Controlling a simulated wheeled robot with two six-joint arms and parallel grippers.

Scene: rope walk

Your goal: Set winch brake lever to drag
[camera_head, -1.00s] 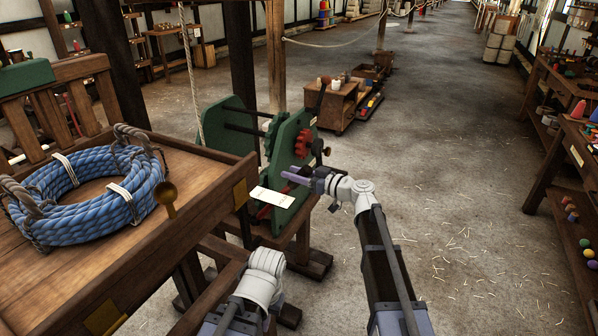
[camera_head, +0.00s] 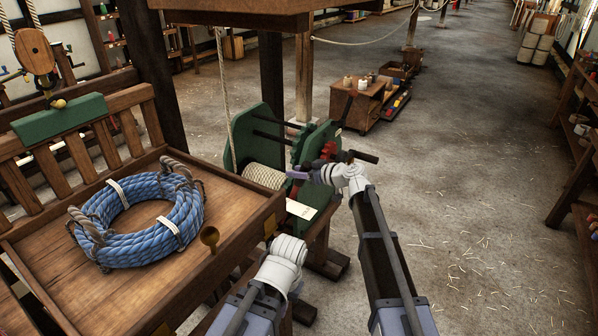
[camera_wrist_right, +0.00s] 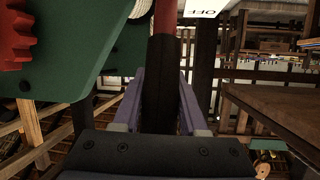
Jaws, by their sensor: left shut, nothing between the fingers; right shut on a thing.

____________________

Your objective:
Set down nothing but the lines from the one containing "Your goal: Set winch brake lever to drag" to the final line above, both included, with every picture left out.

Solution for this problem:
Your goal: Set winch brake lever to drag
[camera_head, -1.00s] 
[camera_head, +0.00s] 
[camera_wrist_right, +0.00s] 
Jaws, by their sensor: left shut, nothing between the fingers; right shut on a thing.

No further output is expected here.